In the fiscal 2021-22, all the SOEs' total revenue was Tk2.27 lakh crore, while the annual average growth in the previous four years was 6.93%. Their net profit was only Tk4,808 crore in the fiscal year.
Following the successful listing of oil distributors Padma, Meghna, and Jamuna and gas distributor Titas in the 2000s, the then Finance Minister AMA Muhit instructed the listing of many more that never were executed except for the listing of Bangladesh Submarine Cable Company in 2012.
Finance Minister AHM Mustafa Kamal in 2019 asked state-owned banks Sonali, Janata, and Agrani to go public in six months, but there has also been no progress.

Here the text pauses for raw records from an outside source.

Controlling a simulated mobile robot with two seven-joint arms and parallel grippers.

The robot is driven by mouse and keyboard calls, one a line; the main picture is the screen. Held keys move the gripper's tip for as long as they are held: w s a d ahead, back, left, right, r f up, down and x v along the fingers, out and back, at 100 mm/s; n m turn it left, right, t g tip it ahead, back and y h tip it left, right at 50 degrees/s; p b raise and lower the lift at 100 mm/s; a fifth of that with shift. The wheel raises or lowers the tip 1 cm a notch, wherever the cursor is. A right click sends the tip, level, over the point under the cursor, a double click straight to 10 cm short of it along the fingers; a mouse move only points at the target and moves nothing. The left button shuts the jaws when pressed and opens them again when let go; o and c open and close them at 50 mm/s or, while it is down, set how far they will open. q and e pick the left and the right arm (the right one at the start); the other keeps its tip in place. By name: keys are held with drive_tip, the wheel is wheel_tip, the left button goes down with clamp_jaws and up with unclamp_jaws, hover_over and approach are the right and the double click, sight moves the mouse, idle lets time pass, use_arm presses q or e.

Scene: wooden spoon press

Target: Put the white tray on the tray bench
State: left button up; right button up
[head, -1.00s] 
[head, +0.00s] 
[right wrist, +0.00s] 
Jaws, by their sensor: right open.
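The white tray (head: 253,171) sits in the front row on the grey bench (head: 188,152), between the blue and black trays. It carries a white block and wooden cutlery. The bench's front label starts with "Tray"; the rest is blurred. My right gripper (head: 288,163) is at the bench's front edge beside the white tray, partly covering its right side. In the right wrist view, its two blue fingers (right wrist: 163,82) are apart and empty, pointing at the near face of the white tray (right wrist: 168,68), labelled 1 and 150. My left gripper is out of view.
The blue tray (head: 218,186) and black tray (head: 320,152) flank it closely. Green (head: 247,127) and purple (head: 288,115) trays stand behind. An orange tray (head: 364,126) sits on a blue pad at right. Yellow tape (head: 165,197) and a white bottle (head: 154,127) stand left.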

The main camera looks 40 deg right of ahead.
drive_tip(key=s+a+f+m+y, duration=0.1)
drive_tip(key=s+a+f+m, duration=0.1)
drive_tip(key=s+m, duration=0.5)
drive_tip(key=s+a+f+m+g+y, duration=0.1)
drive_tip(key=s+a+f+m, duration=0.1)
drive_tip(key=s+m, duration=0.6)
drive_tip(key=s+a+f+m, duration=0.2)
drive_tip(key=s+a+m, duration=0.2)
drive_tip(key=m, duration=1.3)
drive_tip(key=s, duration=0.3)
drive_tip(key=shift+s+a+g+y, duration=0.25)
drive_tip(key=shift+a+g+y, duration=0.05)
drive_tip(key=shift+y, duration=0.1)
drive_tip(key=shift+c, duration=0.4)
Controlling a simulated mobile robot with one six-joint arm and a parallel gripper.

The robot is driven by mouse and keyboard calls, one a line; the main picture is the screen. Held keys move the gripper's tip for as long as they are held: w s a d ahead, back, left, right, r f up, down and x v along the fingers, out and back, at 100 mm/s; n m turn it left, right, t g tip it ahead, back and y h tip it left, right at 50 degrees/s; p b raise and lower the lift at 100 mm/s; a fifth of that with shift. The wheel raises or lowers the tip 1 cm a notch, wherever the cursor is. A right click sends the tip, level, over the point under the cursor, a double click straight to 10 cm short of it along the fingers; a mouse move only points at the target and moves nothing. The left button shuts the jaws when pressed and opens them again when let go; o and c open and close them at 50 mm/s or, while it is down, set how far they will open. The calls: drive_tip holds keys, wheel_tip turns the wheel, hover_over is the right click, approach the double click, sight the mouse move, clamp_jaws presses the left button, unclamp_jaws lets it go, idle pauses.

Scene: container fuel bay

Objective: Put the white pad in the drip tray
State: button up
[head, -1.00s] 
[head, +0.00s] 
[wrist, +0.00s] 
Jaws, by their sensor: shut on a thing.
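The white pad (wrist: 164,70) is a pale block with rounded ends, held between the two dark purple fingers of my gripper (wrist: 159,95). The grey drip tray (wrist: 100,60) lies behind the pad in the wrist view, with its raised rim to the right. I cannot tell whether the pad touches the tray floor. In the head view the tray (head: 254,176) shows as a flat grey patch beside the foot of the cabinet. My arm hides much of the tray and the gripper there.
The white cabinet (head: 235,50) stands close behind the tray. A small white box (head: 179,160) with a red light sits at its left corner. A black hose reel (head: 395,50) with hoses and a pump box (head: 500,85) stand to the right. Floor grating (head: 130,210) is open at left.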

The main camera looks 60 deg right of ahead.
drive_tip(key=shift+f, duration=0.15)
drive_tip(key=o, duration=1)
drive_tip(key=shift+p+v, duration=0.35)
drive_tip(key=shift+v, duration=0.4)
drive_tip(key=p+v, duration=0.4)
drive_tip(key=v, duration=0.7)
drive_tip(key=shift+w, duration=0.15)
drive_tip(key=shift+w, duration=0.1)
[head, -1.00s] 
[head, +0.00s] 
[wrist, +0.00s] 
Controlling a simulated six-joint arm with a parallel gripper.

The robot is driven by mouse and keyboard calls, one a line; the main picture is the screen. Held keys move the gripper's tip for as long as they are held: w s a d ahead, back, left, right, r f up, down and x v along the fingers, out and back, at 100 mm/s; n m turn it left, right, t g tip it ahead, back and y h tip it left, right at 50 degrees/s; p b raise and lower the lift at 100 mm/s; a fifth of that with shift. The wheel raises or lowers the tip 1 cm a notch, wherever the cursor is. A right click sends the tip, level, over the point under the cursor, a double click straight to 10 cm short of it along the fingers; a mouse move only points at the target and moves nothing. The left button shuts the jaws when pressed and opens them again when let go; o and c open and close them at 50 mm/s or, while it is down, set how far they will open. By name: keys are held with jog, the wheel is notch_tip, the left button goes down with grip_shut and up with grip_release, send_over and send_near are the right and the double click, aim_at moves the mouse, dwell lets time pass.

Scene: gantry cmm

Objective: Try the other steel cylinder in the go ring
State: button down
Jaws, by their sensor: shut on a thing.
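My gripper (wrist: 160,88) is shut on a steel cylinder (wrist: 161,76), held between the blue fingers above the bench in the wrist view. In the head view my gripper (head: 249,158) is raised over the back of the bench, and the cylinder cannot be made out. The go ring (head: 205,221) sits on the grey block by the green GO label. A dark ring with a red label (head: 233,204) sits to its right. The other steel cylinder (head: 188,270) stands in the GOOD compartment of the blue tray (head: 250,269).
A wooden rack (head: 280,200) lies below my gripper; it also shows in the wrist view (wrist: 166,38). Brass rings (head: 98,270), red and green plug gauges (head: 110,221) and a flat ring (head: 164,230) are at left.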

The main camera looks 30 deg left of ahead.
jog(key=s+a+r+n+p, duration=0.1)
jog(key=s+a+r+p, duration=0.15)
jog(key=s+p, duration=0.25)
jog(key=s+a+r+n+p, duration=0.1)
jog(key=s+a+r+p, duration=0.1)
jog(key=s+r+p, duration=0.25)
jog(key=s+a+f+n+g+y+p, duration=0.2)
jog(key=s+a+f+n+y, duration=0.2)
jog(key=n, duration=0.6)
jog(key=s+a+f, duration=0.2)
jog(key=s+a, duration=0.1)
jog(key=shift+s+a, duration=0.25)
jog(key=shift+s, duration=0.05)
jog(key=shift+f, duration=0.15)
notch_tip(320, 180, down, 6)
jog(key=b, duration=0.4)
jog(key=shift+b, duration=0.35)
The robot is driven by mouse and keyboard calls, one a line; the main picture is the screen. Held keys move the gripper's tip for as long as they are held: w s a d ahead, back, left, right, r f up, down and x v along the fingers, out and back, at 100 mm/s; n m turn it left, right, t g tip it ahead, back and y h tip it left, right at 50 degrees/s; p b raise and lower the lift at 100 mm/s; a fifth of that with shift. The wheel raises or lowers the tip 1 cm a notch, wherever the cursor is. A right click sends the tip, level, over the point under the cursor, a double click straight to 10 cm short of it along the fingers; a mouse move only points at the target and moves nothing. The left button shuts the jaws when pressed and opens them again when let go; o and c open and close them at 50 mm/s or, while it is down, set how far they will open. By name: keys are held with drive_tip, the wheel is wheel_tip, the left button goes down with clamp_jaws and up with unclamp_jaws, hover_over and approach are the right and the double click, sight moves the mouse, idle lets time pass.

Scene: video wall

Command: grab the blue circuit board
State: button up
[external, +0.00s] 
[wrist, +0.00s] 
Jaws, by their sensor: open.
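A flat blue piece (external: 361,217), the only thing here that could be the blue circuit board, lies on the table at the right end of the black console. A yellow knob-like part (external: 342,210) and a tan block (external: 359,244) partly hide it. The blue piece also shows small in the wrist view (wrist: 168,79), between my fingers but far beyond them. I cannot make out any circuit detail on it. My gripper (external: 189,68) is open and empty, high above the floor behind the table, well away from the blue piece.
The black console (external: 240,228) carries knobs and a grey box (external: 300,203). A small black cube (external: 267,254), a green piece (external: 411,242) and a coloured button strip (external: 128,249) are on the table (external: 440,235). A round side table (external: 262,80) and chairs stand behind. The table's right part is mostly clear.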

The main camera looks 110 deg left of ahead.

Capital market experts said, despite being asset-heavy, SOEs mostly fail to make money in Bangladesh unless they enjoy a monopolistic edge in the market. Their lack of competitiveness is due in large part to their mindset and workplace culture.
For instance, there are 22 SOEs listed on the Dhaka Stock Exchange. Of them, oil distributors, due to their monopoly, earn a lot to pay high dividends.
In contrast, two sugar mills are losing 4-6 times their paid-up capital every year. Also, electric cable manufacturer Eastern Cables, motorcycle assembler Atlas are making losses as they failed to compete with the private sector.
In December 2021, the Bangladesh Securities and Exchange Commission (BSEC) wrote to 17 government-owned profit-making firms to target stock market listings.
Later, in January last year, the regulator made a list of 29 state-owned firms and wrote to the Prime Minister's Office to initiate their listing process.
The list consisted Bakhrabad Gas Distribution Company, LP Gas Ltd, Gas Transmission Company, Jalalabad Gas Transmission and Distribution System, Pashchimanchal Gas Company, Sylhet Gas Fields, Bangladesh Gas Fields Company, Rupantarita Prakritik Gas Company, North-West Power Generation Company, Electricity Generation Company of Bangladesh, Pragoti Industries, Karnaphuli Gas Distribution, Bangladesh Insulator and Sanitaryware Factory, Hotels International Limited, Biman Bangladesh Airlines, Bangladesh Telecommunications Company, Bangladesh Cable Shilpa, and Essential Drugs Company Limited, Carew and Co, Sadharan Bima Corporation, Dhaka Power Distribution Company, Eastern Refinery, Telephone Shilpo Sangstha, Jiban Bima Corporation, Ashuganj Power Station, Sundarban Gas Distribution Company, BR Power Zone, Jamuna Fertilizer and Northern Electricity Supply Company.
ICB Capital Management, the investment banking subsidiary of the state-owned Investment Corporation of Bangladesh, has already started working with some of the firms to create awareness among their officials regarding the right practices as a publicly listed firm.
Experts also stressed the government's awareness of minority shareholders' rights before it seriously looked at modern, efficient SOEs, the listing of which could provide the firms or the government with a huge sum of capital to grow further.
Titas Gas, listed in 2008, attracted investors, including foreign funds, due to its high dividends, gigantic asset base, and monopoly business in its areas. The energy regulator's orders squeezing Titas Gas's profit margin last decade were a memory the investors want to forget as they suffered capital erosion.
However, in recent years, the government, while dealing with publicly traded SOEs, has shown several positive gestures, including that with the Power Grid Company. The huge sum of legacy share money deposited by the government in the company was converted into preference shares instead of common shares, which offer the public shareholders relief from the fear of assets and earnings getting divided among too many shares.
The non-cumulative nature of the Power Grid preference shares also offers the company relief as it will not have to pay a mandatory dividend against the preference shares in a bad year, which analysts believe is a generous move by the government.
Also, Titas Gas, after an unpleasant experience, got some of its profit margin back as the energy regulator widened the dictated pricing to some extent last year.